REQUEST: Find "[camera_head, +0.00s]" in the material, then return exactly the line containing it and all lines after it to the end, leaving out pictures.

• • • • •

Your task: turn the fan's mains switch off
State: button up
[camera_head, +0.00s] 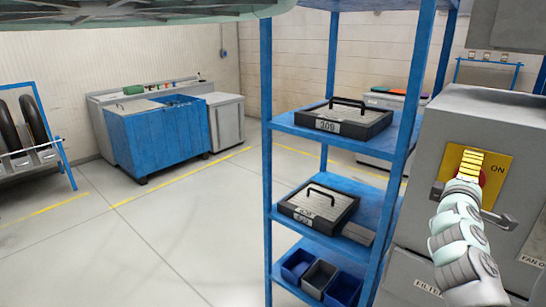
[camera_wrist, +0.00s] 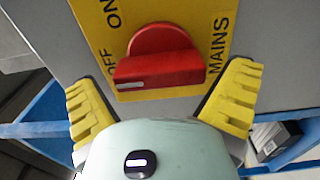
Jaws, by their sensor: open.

• • • • •

RESPONSE FOR THIS EXERCISE:
[camera_head, +0.00s] 
[camera_wrist, +0.00s] 
Jaws, by their sensor: open.

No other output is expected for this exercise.